Mohon tunggu...
Gandi Mahardika
Gandi Mahardika Mohon Tunggu... -

Sang Pengejar Bayang-bayang

Selanjutnya

Tutup

Catatan

Pembocor Sprindik Anas Harus Dipidana!

27 Maret 2013   16:38 Diperbarui: 24 Juni 2015   16:07 622
+
Laporkan Konten
Laporkan Akun
Kompasiana adalah platform blog. Konten ini menjadi tanggung jawab bloger dan tidak mewakili pandangan redaksi Kompas.
Lihat foto
Bagikan ide kreativitasmu dalam bentuk konten di Kompasiana | Sumber gambar: Freepik

Seperti diketahui, pertengahan Februari lalu, sebuah dokumen yang diduga sebagai surat perintah penyidikan (sprindik) milik Komisi Pemberantasan Korupsi (KPK) bocor ke publik. Dalam sprindik tersebut tertera nama Anas Urbaningrum berstatus sebagai tersangka kasus korupsi proyek Hambalang.
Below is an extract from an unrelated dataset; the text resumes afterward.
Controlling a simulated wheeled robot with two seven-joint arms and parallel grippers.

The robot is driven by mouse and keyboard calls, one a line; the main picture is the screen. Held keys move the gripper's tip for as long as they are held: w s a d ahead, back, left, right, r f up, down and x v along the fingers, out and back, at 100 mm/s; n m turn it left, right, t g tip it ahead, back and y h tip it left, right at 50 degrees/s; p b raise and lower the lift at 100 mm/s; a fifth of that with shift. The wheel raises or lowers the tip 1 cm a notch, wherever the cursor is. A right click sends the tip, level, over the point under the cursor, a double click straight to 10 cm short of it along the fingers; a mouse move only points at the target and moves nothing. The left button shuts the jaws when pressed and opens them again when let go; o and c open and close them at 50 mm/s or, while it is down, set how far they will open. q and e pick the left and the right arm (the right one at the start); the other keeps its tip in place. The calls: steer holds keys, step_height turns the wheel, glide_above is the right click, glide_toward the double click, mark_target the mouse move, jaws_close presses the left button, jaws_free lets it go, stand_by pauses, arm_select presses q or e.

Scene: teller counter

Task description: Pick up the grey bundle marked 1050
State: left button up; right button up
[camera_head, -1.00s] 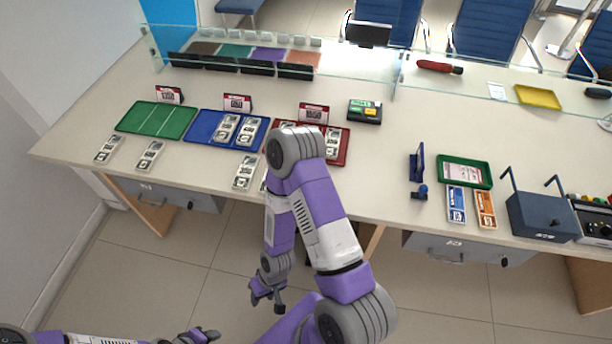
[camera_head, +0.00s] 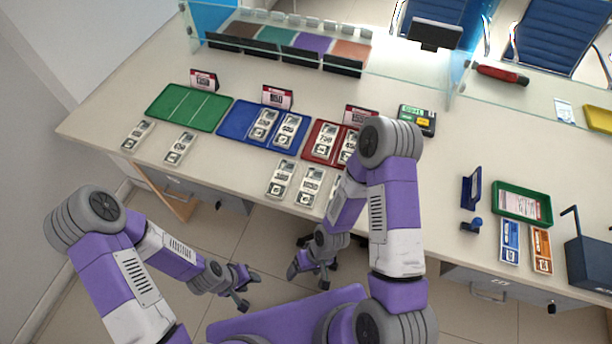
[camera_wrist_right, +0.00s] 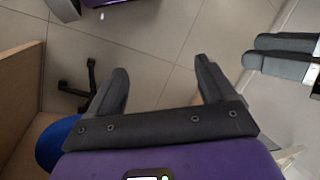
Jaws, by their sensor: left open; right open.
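Several grey banknote bundles lie on the counter; their printed numbers are too small to read surely, so I cannot tell which is 1050. Two lie at the left, a far-left bundle (camera_head: 137,135) and one beside it (camera_head: 180,148). Two lie on the blue tray (camera_head: 228,125) and two on the red tray (camera_head: 318,158). A front row has a bundle (camera_head: 281,180), another (camera_head: 310,187), and one partly hidden by my right arm. My left gripper (camera_head: 241,288) and right gripper (camera_head: 309,279) are open and empty, low in front of the counter. The right wrist view shows my right gripper (camera_wrist_right: 161,75) above floor.
An empty green tray (camera_head: 188,107) lies at the left. Price cards stand behind the trays, and a glass screen (camera_head: 460,65) runs behind them. To the right are a blue stamp (camera_head: 471,225), a green-rimmed tray (camera_head: 522,204) and a dark box (camera_head: 590,262).

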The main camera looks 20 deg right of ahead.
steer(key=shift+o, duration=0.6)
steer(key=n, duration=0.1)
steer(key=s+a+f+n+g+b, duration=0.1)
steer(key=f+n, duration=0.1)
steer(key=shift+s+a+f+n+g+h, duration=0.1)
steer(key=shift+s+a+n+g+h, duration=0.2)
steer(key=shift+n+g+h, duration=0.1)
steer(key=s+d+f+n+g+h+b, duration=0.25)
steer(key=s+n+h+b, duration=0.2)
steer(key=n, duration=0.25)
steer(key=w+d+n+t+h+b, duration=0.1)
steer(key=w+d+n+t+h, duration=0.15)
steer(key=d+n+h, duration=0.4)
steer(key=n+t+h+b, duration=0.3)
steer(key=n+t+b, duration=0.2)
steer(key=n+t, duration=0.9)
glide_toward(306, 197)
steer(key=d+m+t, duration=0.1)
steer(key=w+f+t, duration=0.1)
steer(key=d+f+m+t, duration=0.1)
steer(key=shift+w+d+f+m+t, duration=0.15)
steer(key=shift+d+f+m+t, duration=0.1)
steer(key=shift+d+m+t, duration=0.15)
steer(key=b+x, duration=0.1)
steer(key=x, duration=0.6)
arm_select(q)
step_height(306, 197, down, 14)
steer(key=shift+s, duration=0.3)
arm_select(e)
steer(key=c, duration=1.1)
Peristiwa bocornya draf sprindik tersebut menjadi catatan hitam bagi KPK. Sebab dokumen resmi dari lembaga sekaliber KPK bisa bocor dan beredar luas. Fakta ini makin membuktikan adanya kongkalikong oknum di dalam KPK dengan pihak lain (mungkin jurnalis, politikus, atau pejabat negara). Apalagi, kasus Hambalang yang tengah diusut sangat beraroma politik.

Untuk menyelidiki pembocor Sprindik itu, KPK membentuk Komite Etik. Saat ini Komite Etik tengah bekerja dengan memeriksa orang-orang yang diduga mengetahui kebocoran dokumen tersebut.

Siapakah pembocor Sprindik KPK tersebut?

Ketua Komite Etik KPK, Anies Baswedan, berkesimpulan bahwa salah satu pimpinan KPK terlibat dalam membocorkan draft Sprindik itu. Kesimpulan itu diambil Komite Etik setelah sebulan mengadakan penyelidikan dengan memeriksa sejumlah saksi dari luar dan dari dalam institusi KPK. Anies menyatakan, "Kami temukan fakta-fakta dan perkembangan baru yang membuat kami harus melakukan bukan hanya pendalaman, mungkin juga pengembangan. Ternyata ada hal-hal yang kita lihat sebagai potensi penyimpangan kode etik," kata Anies Baswedan di gedung KPK, Jakarta, Jumat (22/3/2013).

Sayangnya, Anies tidak bersedia mengungkap siapa pembocor draft sprindik Anas. Dan disayangkan pula Anies mengatakan bahwa pelanggaran kode etik dengan membocorkan draft Sprindik itu tidak termasuk kategori pidana.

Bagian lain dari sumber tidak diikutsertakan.